Gone is all the intriguing queerness of the original Disney film, in which another transgression of gender norms—Mulan and her three male companions dressing as palace women to sneak into the emperor’s palace—saves China. Mulan isn’t someone grappling with her gender identity and the expectations of femininity, she is a woman temporarily pretending to be a man so that she can use her superpowers. The emperor’s quiet dignity in the original Disney Mulan is gone; now he must be a martial monarch, played by a dubbed and nearly unrecognizable Jet Li.
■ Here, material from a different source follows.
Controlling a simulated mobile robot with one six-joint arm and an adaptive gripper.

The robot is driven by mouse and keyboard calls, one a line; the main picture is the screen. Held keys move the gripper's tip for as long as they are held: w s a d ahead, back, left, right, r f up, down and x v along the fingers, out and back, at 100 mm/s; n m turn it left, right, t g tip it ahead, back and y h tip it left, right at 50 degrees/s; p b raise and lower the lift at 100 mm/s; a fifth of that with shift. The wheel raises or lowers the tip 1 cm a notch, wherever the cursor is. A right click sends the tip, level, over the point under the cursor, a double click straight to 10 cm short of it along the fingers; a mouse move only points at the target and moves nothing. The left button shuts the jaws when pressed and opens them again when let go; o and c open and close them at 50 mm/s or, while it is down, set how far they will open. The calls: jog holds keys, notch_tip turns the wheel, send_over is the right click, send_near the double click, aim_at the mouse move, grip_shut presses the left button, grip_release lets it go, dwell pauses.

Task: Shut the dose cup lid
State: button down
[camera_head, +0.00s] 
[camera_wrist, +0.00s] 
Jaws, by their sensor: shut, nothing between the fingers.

Of course, there’s plenty of room for different interpretations of the Mulan story, and there always has been. The tale of a woman who joins the army in her father’s place has taken on a huge variety of meanings. There is a version where Mulan’s grandfather is a powerful sage and she’s the incarnation of a sacred mountain who took pity on her parents being infertile. There is a version where Mulan fights bandits in the hills and another where she kills herself on the grave of her father, the only man she could be loyal to, after being forced to marry the emperor.
But the film isn’t interested in actually being in conversation with that vast tradition. Occasionally it borrows a name, such as Gong Li’s shapeshifting witch, who shares the name of another cross-dressing woman warrior in the Romance of the Tang and Sui.
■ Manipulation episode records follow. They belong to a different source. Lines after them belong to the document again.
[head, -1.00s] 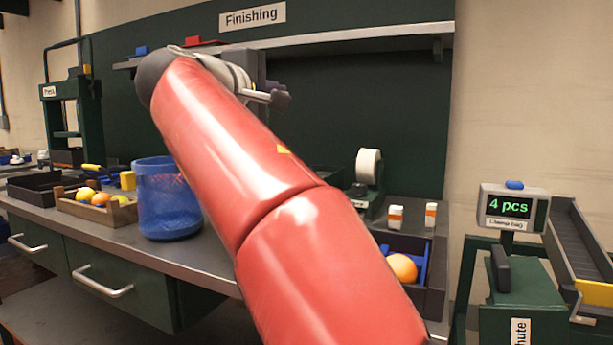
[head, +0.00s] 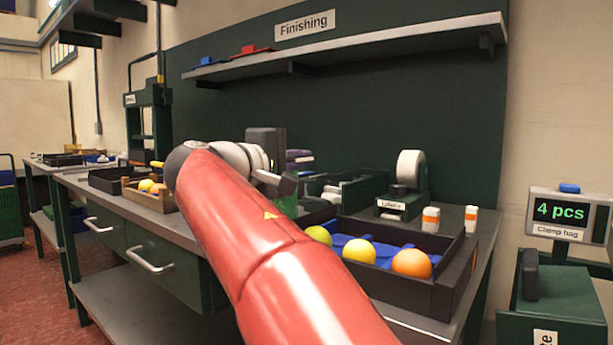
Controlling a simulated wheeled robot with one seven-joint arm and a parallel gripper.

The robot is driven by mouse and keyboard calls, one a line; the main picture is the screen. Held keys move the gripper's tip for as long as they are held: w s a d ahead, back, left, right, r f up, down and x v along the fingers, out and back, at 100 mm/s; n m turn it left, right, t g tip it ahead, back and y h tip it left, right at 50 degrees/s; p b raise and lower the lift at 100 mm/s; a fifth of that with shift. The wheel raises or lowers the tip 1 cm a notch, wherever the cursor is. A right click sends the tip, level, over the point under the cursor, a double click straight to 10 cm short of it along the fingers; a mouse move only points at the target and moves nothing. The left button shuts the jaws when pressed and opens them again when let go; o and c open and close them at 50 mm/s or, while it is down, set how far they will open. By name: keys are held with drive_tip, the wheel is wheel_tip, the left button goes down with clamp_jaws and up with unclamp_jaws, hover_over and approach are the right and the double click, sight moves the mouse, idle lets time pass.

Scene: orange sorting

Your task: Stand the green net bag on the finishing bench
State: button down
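My gripper (head: 284,184) is over the finishing bench (head: 205,235), seen partly from behind my red arm. A small green patch (head: 288,207) shows just below the fingers. It may be part of the green net bag, but my arm hides most of it. I cannot tell whether the fingers are shut on it or whether it touches the bench.
A dark tray (head: 448,290) with a blue liner holds oranges and yellow-green fruit at the bench's right end. A label machine (head: 408,185) and small white-orange bottles (head: 430,219) stand behind it. A wooden crate (head: 150,198) is at left. A counter (head: 562,213) reads "4 pcs".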

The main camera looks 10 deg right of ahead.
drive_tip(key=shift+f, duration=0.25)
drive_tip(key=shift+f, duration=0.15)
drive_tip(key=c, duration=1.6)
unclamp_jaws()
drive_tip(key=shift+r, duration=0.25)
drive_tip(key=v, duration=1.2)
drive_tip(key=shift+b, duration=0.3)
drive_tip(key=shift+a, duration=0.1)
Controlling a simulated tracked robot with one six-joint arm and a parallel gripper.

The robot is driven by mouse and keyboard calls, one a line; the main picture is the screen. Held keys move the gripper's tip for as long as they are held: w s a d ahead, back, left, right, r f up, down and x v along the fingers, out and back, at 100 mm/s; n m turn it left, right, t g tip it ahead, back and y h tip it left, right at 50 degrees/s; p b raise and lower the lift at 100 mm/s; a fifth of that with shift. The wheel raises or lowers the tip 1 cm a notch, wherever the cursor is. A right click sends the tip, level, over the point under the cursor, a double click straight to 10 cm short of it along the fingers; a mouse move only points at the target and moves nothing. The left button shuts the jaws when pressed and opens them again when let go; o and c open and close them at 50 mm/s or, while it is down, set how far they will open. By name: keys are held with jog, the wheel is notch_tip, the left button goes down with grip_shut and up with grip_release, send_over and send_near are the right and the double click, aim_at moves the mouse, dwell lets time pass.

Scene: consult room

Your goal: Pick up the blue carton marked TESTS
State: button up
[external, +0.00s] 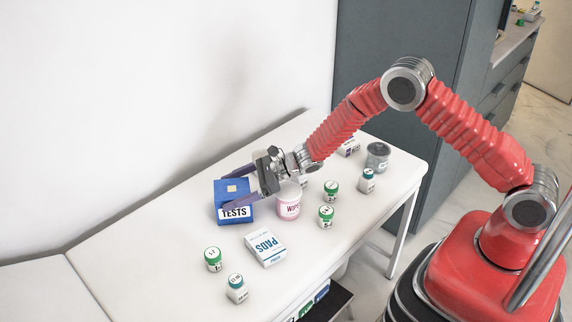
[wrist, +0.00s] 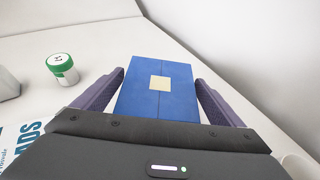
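The blue carton marked TESTS (external: 233,207) stands on the white table near the wall, with a pale square label on its top. In the wrist view the carton (wrist: 158,99) lies between the two purple fingers of my gripper (wrist: 160,97). A narrow gap shows along the left finger and a gap shows on the right. In the external view my gripper (external: 236,188) reaches in from the right, with one finger along each side of the carton. The gripper is open. The lower part of the carton is hidden in the wrist view.
A pink WIPES tub (external: 289,203) stands close to the right of the carton, by my gripper. A white PADS box (external: 265,248) lies in front. Green-capped jars (external: 213,260) and other small containers stand about the white table (external: 160,262). The table's left part is clear.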

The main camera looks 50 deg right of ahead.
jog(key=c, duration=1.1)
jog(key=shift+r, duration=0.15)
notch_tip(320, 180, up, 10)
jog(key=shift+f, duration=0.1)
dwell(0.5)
But it draws no meaning from these borrowings. Instead it defaults to a series of clichés the screenwriters seem to think represent Chinese culture; po-faced duty, filial piety, magic fights. And yet it arrives at the most depressing and narrow version of the story possible: Service to the emperor will absolve you of all your deviant faults. Perhaps that was the lesson Disney chose to heed when they made their location decisions.